Robot episode data
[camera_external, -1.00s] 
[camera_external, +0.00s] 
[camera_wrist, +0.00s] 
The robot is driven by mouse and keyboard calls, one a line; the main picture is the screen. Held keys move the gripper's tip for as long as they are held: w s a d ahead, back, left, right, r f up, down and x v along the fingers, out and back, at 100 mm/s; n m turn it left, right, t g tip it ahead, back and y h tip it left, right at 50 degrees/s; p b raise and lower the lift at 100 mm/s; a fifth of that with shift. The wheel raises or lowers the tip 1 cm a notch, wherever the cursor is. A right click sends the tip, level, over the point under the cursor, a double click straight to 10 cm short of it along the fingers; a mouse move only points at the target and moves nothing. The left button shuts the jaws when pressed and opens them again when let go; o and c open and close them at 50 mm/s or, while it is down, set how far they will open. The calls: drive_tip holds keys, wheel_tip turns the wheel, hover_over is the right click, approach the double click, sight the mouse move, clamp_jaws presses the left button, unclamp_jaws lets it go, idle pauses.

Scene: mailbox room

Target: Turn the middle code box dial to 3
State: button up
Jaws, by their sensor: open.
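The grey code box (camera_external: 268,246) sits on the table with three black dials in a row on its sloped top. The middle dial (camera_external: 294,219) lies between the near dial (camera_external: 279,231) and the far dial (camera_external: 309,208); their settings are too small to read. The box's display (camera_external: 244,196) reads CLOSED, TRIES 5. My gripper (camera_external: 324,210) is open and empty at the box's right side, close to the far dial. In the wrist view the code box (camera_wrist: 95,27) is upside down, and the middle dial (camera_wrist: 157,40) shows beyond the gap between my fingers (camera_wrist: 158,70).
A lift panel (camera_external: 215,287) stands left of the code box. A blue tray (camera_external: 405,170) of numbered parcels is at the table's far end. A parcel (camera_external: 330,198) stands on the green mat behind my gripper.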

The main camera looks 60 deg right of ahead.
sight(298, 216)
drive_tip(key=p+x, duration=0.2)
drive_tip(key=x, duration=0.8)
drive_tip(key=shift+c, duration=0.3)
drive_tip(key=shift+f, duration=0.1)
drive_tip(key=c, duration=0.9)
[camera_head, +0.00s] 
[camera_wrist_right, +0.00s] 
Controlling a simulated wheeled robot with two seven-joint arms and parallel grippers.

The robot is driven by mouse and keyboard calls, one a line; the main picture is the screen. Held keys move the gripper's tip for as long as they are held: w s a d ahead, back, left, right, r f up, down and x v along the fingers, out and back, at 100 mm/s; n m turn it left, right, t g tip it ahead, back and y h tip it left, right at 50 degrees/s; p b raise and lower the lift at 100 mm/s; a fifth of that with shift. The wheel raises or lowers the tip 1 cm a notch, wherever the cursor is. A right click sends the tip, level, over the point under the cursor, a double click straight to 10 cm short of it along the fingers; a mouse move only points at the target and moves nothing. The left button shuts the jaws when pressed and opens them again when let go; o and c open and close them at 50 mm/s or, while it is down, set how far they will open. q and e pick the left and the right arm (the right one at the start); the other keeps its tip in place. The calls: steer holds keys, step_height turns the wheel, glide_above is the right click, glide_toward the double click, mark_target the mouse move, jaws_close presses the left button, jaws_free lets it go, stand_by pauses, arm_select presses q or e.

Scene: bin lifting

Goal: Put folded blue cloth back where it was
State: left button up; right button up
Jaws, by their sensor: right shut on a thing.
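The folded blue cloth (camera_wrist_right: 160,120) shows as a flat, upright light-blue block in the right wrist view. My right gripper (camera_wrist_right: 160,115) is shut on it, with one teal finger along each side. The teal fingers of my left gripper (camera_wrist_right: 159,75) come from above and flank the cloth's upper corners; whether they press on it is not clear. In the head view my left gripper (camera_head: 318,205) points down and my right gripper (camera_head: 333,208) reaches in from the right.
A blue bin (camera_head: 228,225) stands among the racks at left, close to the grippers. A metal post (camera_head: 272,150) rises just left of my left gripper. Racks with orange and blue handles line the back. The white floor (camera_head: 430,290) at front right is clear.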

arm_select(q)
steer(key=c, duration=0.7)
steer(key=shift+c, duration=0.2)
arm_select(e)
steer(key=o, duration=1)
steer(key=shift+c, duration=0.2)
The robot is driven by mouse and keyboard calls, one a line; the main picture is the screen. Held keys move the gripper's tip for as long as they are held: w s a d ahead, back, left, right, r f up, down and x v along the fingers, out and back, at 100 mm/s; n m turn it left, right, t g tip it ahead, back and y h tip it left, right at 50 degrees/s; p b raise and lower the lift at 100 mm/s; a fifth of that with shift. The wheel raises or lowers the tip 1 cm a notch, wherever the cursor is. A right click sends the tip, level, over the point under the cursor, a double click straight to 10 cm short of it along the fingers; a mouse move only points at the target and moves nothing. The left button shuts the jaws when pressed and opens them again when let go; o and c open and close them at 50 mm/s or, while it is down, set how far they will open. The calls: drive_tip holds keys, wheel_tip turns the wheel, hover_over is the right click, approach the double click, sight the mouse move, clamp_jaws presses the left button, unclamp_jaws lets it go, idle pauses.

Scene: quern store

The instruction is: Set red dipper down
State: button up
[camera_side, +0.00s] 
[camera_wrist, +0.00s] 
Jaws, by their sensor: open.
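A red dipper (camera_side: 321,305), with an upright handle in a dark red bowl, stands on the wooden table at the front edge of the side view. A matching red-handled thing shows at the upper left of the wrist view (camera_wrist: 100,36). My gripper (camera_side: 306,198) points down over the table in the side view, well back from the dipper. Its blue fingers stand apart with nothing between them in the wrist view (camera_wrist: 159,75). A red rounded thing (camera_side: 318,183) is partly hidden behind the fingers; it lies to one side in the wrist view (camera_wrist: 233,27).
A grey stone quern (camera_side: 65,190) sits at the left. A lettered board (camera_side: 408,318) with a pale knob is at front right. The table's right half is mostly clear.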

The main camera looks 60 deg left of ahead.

◆ **PROBLEM REQUIREMENTS**:
Extract from the records above the lines from the one containing "Target: Turn the middle code box dial to 3" to the one containing "Controlling a simulated", both lines included, exactly as they appear and with nothing else.

◆ **RESPONSE FOR THIS EXERCISE**:
Target: Turn the middle code box dial to 3
State: button up
Jaws, by their sensor: open.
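The grey code box (camera_external: 268,246) sits on the table with three black dials in a row on its sloped top. The middle dial (camera_external: 294,219) lies between the near dial (camera_external: 279,231) and the far dial (camera_external: 309,208); their settings are too small to read. The box's display (camera_external: 244,196) reads CLOSED, TRIES 5. My gripper (camera_external: 324,210) is open and empty at the box's right side, close to the far dial. In the wrist view the code box (camera_wrist: 95,27) is upside down, and the middle dial (camera_wrist: 157,40) shows beyond the gap between my fingers (camera_wrist: 158,70).
A lift panel (camera_external: 215,287) stands left of the code box. A blue tray (camera_external: 405,170) of numbered parcels is at the table's far end. A parcel (camera_external: 330,198) stands on the green mat behind my gripper.

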The main camera looks 60 deg right of ahead.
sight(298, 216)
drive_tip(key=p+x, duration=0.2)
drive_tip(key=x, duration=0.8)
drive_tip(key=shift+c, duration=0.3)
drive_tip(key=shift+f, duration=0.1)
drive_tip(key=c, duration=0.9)
[camera_head, +0.00s] 
[camera_wrist_right, +0.00s] 
Controlling a simulated wheeled robot with two seven-joint arms and parallel grippers.

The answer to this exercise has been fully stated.